Nama aslinya adalah Suhada. Dia bikin warganet geger lantaran mengintimidasi satpam sebuah perusahaan industri plastik pada Senin (17/3/2025). Dia marah-marah lantaran tidak bisa menemui pimpinan perusahaan tersebut.

Suhada alias Jagoan Cikiwul menyebut dirinya anggota LSM GMBI. Dia datang dengan membawa proposal yang isinya meminta “partisipasi” perusahaan untuk acara buka bersama. Namun, dia gagal menemui pimpinan perusahaan itu dan menumpahkan kekesalannya kepada sekuriti.

Sementara itu, dua anggota LSM menusuk petugas keamanan SMKN 9 Tangerang di Desa Pesanggrahan, Kecamatan Solear, Kabupaten Tangerang, Banten, pada Senin (17/3/2025) sekitar pukul 12.10 WIB. Insiden yang melibatkan dua petugas satpam bernama Karyono dan Sunarto terjadi di halaman sekolah.

Penusukan tersebut diduga terjadi usai dua anggota LSM itu hendak meminta THR kepada pihak sekolah. Mereka sudah berkirim surat sebelumnya dan diarahkan untuk bertemu Kasi Humas SMKN 9 Tanggerang.

Mereka sempat terlibat adu mulut dengan dua satpam SMKN 9 Tangerang. Pelaku kemudian terlihat memukul dan melakukan penusukan hingga menyebabkan salah satu satpam mengalami lima luka tusuk di bagian belakang kepala.

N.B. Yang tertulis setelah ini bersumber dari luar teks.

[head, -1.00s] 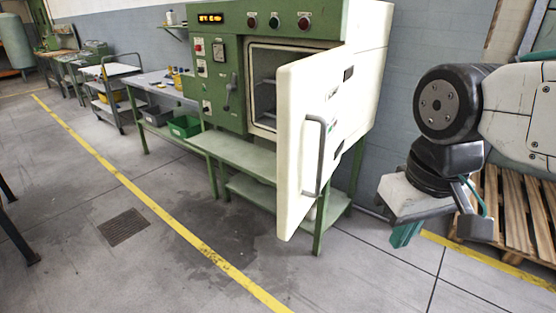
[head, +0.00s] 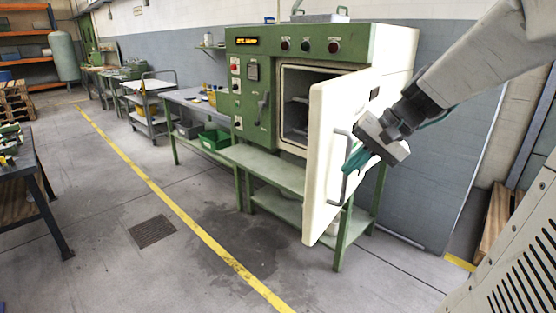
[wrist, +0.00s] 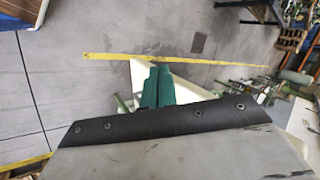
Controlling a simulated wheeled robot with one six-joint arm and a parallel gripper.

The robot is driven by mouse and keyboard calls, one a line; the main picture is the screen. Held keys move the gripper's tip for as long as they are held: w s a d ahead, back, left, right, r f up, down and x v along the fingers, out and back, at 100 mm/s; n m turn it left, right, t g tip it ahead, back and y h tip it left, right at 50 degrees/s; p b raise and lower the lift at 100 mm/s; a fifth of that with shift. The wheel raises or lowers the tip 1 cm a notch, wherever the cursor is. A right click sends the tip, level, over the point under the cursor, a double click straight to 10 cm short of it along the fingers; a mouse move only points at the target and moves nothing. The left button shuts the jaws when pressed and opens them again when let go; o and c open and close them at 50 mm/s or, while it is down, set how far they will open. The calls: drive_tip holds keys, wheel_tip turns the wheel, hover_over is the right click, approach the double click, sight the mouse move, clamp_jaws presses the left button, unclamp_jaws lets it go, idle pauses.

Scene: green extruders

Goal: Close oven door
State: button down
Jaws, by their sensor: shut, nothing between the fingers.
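The green and white oven (head: 262,90) stands on a green frame, with its chamber showing. Its cream door (head: 318,190) stands wide open, swung out toward me, with a grey bar handle (head: 345,165) on its face. My gripper (head: 352,165) is shut and empty, its teal fingers beside the door's outer face close to the handle. I cannot tell whether they touch it. In the wrist view the teal fingers (wrist: 157,88) lie together, with part of the cream door (wrist: 140,72) behind them.
A green bench (head: 265,165) runs below the oven, and a workbench with a green bin (head: 214,139) stands to its left. A dark table (head: 35,185) is at the left edge. The floor with the yellow line (head: 180,214) is clear. A wooden pallet (head: 494,225) is at right.

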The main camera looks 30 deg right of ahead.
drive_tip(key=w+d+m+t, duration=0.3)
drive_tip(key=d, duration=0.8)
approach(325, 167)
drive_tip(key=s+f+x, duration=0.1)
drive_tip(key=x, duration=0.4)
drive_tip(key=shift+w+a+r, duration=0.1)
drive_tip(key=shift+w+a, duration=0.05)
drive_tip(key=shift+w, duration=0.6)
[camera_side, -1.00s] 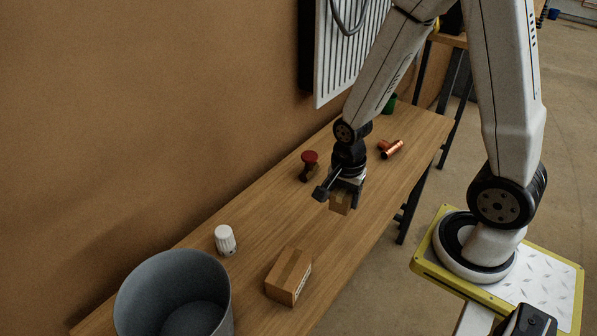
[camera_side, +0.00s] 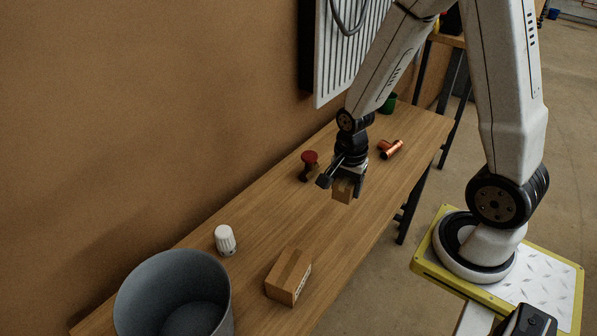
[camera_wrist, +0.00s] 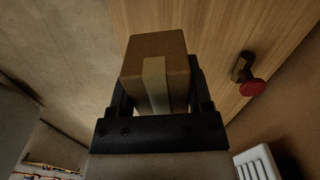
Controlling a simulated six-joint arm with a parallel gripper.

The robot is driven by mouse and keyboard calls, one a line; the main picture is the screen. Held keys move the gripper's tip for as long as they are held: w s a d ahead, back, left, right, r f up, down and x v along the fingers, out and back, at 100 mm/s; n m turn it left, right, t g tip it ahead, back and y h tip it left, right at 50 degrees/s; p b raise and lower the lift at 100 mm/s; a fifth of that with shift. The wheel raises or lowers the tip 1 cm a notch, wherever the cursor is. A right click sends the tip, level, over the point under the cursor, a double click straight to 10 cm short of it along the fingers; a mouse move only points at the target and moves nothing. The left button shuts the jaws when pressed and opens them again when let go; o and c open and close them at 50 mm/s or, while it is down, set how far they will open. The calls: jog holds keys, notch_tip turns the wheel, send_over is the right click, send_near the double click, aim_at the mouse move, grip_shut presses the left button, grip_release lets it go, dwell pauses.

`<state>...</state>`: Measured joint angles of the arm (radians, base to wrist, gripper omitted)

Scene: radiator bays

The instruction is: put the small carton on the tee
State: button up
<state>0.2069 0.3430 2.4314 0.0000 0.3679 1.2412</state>
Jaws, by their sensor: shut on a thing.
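The small carton (camera_side: 343,190) is a brown box held in my gripper (camera_side: 347,183), above the wooden bench. In the wrist view the small carton (camera_wrist: 158,75) has a pale tape strip and sits between the two black fingers of my gripper (camera_wrist: 158,95). The tee (camera_side: 391,148) is a shiny copper pipe fitting lying on the bench, to the right of and behind my gripper. It does not show clearly in the wrist view.
A larger taped carton (camera_side: 289,276), a white ribbed knob (camera_side: 225,240) and a grey bin (camera_side: 172,296) stand toward the near end. A red-topped valve (camera_side: 309,164) stands left of my gripper. A green object (camera_side: 389,103) and white radiator (camera_side: 345,50) are behind.

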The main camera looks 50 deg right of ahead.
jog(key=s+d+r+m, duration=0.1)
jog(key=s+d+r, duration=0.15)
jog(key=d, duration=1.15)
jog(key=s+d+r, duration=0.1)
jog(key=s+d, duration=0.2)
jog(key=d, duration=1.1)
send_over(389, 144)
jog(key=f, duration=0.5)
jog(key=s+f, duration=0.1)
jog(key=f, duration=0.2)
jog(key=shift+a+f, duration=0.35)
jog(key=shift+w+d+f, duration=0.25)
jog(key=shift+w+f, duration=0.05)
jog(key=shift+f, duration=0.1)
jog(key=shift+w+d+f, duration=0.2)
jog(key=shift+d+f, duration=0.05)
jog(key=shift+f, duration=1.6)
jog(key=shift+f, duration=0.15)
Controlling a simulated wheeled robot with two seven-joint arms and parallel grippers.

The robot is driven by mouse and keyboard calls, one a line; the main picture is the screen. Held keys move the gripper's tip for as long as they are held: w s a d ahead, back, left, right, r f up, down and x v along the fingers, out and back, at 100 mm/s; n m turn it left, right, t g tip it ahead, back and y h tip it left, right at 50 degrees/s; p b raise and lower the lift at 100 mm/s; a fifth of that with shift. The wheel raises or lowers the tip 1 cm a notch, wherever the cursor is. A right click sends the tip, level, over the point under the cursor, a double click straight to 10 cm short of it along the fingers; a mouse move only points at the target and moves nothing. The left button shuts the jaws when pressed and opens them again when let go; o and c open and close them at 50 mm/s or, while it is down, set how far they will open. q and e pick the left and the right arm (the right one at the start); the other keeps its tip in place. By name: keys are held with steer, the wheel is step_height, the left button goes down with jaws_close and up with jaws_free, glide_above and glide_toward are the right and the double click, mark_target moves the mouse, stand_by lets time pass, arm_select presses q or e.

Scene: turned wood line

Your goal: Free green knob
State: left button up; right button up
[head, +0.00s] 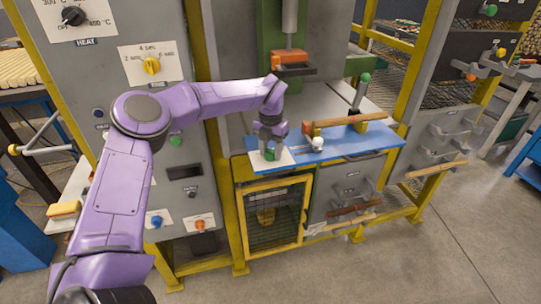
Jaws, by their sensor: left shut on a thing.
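My left gripper (271,146) points down at the left end of a blue board. It is shut on the green knob (270,155), which shows between and below its fingers. The knob stands over a white plate (285,160) on that board. The gripper hides much of the knob, and I cannot tell whether the knob is still joined to the plate. My right gripper is not in view.
The blue board (345,146) carries a white knob (317,144) and a wooden bar with a reddish end (308,128). A green-topped lever (362,90) rises behind it. An orange-and-black press part (292,62) hangs above. A yellow-framed mesh door (270,217) is below.

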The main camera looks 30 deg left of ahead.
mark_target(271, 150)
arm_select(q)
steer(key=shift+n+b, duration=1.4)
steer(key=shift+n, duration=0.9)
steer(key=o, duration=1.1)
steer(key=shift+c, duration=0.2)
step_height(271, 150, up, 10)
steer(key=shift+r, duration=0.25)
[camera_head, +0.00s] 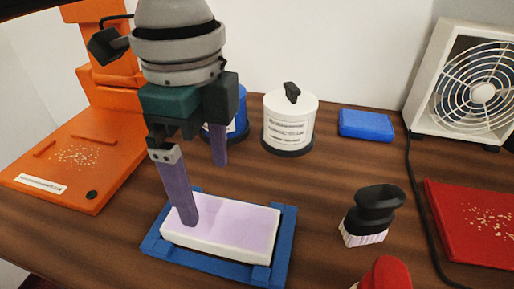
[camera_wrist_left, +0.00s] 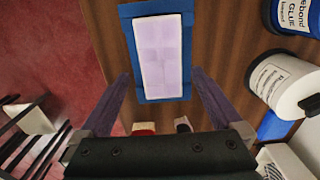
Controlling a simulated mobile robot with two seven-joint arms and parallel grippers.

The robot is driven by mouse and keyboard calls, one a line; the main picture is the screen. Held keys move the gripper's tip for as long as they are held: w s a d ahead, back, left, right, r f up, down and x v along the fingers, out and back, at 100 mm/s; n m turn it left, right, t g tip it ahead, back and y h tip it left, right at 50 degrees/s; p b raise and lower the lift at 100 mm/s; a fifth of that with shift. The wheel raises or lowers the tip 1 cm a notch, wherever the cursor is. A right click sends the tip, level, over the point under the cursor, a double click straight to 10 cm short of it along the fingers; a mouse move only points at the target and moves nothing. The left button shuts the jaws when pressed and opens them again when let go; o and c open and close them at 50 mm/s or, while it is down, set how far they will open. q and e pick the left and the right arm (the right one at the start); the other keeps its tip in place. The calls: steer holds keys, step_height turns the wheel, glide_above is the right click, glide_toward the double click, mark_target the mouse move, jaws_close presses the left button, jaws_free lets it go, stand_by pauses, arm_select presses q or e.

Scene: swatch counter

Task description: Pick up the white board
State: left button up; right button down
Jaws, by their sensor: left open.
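The white board (camera_head: 215,243) is a flat block with a pale lilac top. It lies in a blue frame (camera_head: 284,245) on the wooden counter. The wrist view shows the board (camera_wrist_left: 160,45) lengthwise inside the frame (camera_wrist_left: 128,40). My left gripper (camera_head: 203,193) is open, its purple fingers spread wide, with nothing between them. In the head view one finger overlaps the board's left part; the other shows farther back. In the wrist view the open fingers (camera_wrist_left: 161,76) show on either side of the board's near end. Whether either finger touches is unclear. My right gripper is not in view.
A black-handled brush (camera_head: 370,213) and a red-topped object (camera_head: 386,274) stand right of the frame. Behind are a white canister (camera_head: 289,122), a blue can (camera_head: 240,115) and a blue block (camera_head: 366,124). An orange stand (camera_head: 70,165), fan (camera_head: 465,85) and red mat (camera_head: 475,225) flank the counter.

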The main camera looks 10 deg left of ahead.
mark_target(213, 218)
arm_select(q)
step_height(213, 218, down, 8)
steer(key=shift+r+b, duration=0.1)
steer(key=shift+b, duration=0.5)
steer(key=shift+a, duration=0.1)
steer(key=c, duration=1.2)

Faktor yang Melatari Ormas Minta THR

Peneliti Institute for Demographic and Poverty Studies (IDEAS), Muhammad Anwar, menilai bahwa fenomena LSM atau ormas meminta-minta THR adalah cerminan dari beberapa permasalahan sosial, ekonomi, dan budaya yang mengakar di Indonesia.

Setiap tahun, menjelang Idulfitri, praktik itu selalu mencuat dan menjadi sorotan, terutama karena sering kali dilakukan dengan disertai tekanan halus atau bahkan intimidasi terhadap pelaku usaha.

"Ada beberapa alasan mengapa fenomena ini marak setiap Ramadhan," kata Muhammad kepada Tirto, Senin (24/3/2025).

Muhammad menyebut alasan pertama yakni ada anggapan kultural bahwa Ramadhan adalah bulan berbagi dan memberi. Banyak pihak, termasuk perusahaan dan individu, merasa berkewajiban untuk berbagi.

Sayangnya, semangat berbagi ini kadang disalahgunakan oleh segelintir kelompok yang menjadikannya sebagai kesempatan untuk mengumpulkan dana. Caranya mulai dari meminta secara halus hingga menggunakan paksaan.

Alasan kedua, lemahnya regulasi dan penegakan hukum terhadap praktik permintaan THR ini. Tidak ada aturan yang tegas melarang atau membatasi ormas dan LSM mintaan THR ke pelaku usaha maupun individu.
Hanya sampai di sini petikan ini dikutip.